When reporters have fooled you because you assumed they were being honest, did you give those reporters too much credit or too little? After William Gaines, who won two Pulitzer Prizes for his investigative journalism at the Tribune, retired from the paper in 2001 to teach journalism at the University of Illinois, he led his students in the unraveling of his business’s greatest mystery: Who was the Watergate scandal’s Deep Throat?


     To many journalists who’d lived through Watergate, naming Felt closed the book on the era. But Gaines still had questions about the Felt-Woodward relationship. He teamed up with Max Holland, author of the online newsletter Washington Decoded, to pursue them, and in 2007 Gaines and Holland published the critique “Deep Throat 3.0.” Gaines argued that Felt had been a lot more central to the Post‘s Watergate coverage than Woodward ever acknowledged, and Holland made the case that Woodward frequently compromised Felt’s interests to serve the Post‘s and his own. The most dramatic example of this was his revealing that there was a Deep Throat at all. 

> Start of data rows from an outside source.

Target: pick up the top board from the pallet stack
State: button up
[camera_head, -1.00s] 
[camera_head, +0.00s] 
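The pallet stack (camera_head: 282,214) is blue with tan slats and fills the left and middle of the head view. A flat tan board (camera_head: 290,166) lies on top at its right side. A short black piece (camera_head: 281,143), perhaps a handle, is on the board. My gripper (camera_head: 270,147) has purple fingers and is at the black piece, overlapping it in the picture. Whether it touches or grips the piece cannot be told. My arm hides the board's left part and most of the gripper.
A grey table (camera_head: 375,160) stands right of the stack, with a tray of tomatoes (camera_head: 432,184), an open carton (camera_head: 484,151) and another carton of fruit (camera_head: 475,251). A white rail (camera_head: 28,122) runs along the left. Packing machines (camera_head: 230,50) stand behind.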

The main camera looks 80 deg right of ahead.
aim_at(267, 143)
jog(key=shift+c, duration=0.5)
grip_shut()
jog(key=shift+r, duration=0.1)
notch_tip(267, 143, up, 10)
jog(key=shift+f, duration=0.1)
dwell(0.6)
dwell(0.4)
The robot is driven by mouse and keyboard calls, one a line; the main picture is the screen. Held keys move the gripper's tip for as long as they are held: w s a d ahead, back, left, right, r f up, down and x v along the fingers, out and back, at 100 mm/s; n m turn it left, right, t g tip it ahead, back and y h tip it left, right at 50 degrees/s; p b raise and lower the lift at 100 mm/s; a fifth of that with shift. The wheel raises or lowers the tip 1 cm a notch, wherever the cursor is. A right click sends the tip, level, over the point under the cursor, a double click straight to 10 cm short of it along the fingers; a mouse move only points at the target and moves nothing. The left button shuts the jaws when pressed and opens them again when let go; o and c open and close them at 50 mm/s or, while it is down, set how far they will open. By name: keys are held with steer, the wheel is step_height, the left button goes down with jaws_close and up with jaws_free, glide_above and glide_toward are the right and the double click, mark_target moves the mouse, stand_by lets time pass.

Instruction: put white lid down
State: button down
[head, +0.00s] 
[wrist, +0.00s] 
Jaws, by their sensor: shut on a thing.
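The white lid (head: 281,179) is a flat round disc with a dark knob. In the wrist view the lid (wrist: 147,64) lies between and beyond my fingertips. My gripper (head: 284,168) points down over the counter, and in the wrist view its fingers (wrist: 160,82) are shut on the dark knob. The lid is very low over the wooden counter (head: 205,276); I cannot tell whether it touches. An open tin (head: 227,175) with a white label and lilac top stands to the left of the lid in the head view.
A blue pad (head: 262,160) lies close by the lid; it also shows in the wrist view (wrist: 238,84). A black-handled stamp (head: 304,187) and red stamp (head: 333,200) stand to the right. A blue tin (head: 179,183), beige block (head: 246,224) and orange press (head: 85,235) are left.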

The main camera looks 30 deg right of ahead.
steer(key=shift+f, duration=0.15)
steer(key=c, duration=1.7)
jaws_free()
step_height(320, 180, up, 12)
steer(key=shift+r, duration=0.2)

 “I wanted him to be a coauthor,” Holland went on, “because I thought that it would be unfair if history remembered him for being so prominently wrong about Deep Throat’s identity, which is what I feared his obit would say about his Watergate period. Instead, I thought he should be remembered for helping to expose the truth about Felt and why he did what he did. In retrospect, Bill’s big mistake in 2003 had been to take Woodward and Bernstein at their word and too literally.”